Bundan başka Osmanlıca öyle bir duruma gelmişti ki Arapça ve Farsça gramer bilinmeden anlaşılmaz ve bilimsel biçimde öğrenilmez olmuştu. Türk aydını ya üç gramer öğrenecek veya kullandığı dilde aynı kökten üretilmiş olan hasıl, mahsul, müstahsil, istihsal, tahsil, muhassala v.s. gibi kelimeleri ayrı ayrı belliyecekti. Bu ise iptidailikti; yeni kelime kuralması yalnız Arapça ve Farsça bilenlere hasredilmiş bulunuyordu, Osmanlıca içinde Türkçe’yi ölü dil durumunda bırakıyor ve adeta “idüğinden bidüğinden” gibi deyimlerden ibaret kılıyordu.

Fransızca, İngilizce ve İtalyanca gibi dillerin Latince’ye karşı durumları bize örnek diye gösterilmemelidir, çünkü mesela bin yıl kadar öne bu dillerin hiç biri yoktu ve bunlar Latince’nin bozulmasından veya yerli dillerle ister doğrudan doğruya, ister dolayısiyle karışmasından doğmuşlardır. Bu yüzden Latince’yi öğrenmek bu dillerin köklerin öğrenmeğe varmaktadır.

Türkçe ise pek eski bir dildir, Arap ve Fars dillerinden üremiş değildir.
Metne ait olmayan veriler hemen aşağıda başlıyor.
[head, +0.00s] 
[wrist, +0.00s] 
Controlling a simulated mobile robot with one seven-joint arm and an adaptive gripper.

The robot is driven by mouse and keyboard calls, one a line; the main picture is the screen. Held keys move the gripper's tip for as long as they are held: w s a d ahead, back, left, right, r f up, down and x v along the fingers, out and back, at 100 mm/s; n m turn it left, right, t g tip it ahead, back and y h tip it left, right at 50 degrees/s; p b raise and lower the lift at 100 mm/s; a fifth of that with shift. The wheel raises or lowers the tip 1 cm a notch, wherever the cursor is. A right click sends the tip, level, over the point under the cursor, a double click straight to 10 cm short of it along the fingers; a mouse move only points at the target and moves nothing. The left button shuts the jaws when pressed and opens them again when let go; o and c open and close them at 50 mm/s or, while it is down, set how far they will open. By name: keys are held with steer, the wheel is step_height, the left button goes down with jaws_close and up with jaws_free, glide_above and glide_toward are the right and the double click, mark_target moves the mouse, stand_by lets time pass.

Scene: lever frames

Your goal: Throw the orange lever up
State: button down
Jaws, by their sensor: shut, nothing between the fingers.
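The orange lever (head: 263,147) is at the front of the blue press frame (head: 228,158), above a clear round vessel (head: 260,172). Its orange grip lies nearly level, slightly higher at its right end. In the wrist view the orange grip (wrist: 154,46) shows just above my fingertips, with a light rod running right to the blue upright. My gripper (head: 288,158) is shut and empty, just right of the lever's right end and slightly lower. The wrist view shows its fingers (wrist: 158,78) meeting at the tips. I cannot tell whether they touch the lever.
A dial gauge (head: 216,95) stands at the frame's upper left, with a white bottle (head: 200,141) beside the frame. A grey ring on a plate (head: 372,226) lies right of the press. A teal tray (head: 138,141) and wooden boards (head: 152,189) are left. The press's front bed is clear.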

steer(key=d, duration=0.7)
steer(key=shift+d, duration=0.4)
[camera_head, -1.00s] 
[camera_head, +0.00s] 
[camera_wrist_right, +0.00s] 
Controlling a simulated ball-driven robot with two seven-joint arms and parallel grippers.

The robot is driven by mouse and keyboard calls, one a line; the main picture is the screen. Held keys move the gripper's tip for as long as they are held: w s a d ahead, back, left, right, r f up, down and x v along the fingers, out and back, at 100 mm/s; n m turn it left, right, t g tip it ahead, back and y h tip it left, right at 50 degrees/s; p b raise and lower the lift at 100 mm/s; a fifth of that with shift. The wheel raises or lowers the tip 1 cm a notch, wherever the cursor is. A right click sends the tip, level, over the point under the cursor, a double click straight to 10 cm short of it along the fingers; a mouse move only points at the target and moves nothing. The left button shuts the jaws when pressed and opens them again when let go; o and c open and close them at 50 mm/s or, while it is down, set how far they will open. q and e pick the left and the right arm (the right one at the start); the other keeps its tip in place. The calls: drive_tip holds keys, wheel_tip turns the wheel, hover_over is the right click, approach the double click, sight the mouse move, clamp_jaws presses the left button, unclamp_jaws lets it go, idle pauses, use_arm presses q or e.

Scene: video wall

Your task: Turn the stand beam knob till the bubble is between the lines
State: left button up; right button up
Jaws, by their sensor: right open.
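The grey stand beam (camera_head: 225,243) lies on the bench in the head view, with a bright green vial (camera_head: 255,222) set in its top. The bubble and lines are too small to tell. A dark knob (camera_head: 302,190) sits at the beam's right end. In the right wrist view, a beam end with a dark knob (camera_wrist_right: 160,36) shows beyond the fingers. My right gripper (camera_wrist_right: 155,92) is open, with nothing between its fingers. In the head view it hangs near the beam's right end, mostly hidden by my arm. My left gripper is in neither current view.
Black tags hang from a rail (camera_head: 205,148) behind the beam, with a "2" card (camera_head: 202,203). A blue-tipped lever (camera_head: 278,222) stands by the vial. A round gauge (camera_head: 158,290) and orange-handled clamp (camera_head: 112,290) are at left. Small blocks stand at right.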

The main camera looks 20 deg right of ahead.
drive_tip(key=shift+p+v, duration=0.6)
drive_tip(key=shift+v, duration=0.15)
Özet olarak dil davası her hangi bakımdan ele alınsa Atatürk gibi büyük bir devrimci için çözülmesi gereken bir dava idi.

Atatürk tarih davasını yoluna koyduğu ve onu gereken yöne çevirdiği 1932 yazından itibaren dil davasını esaslı olarak ele almış ve ölünceye kadar altı yıl boyunca devlet işlerinin ve son bir yıl içinde kendi sağlık durumunun verdiği imkan ölçüsünde onunla uğraşmıştır.

Dil devrimi öbür devrimler gibi Atatürk sağ iken gereken sonuca ulaştırılamamıştır, tarih davası gibi de kesin yönünü alamamıştır. Ancak amaç millete gösterilmiş ve milletimiz içinde sanıldığından çok kalabalık bir zümre davanın doğruluğuna ve zaruretine inandırılmıştır. Atatürk vasiyeti ile serveti gelirlerinin yarısını Dil Kurumu’na ayırmakla bu yolda çalışmaya devam edilmesine ne derece önem verdiğini göstermiştir.

Atatürk yapmak istediği her hamlede o konuda ün kazanmış kimseleri kullanmaya önem verirdi. Çok kere de kendilerini razı edebilirse önceleri o kavaya muhalif olmuş olanları da inandırmak ve mümkün olursa dava lehinde çalıştırmak isterdi. Böylelikle amacına daha kolay, daha güvenle ve hele daha az sarsıntıyla erişmeğe çalışırdı. Onun bu tabiyesi dil işinde de görülür.

Türk Dil Kurumu’nun kurucuları arasında Samih Rifat, Ruşen Eşref Ünaydın, Celal Sahir Erozan, Ali Canip Yöntem, Hasan Ali Yücel, Reşat Nuri Gültekin ve Yakup Kadri Karaosmanoğlu gibi halk ve aydınlarca iyi şair ve yazar diye tanınmış, eserleri çok okunan kimseleri bulundurmaya önem vermişti. Aynı zamanda şahsiyetleri siyasal bakımdan geniş tabakalar arasında tartışma konusu olan edipleri kurucular arasına katmamıştı. Tabiatiyle dil bilginlerini de işin içinde bulundurmaya önem vermişti. Özet olarak giriştiği yeni işe olanca başarı imkanları sağlamayı ve onu elden geldiği ölçüde az engellerle karşılaştırmayı esas tutmuştu.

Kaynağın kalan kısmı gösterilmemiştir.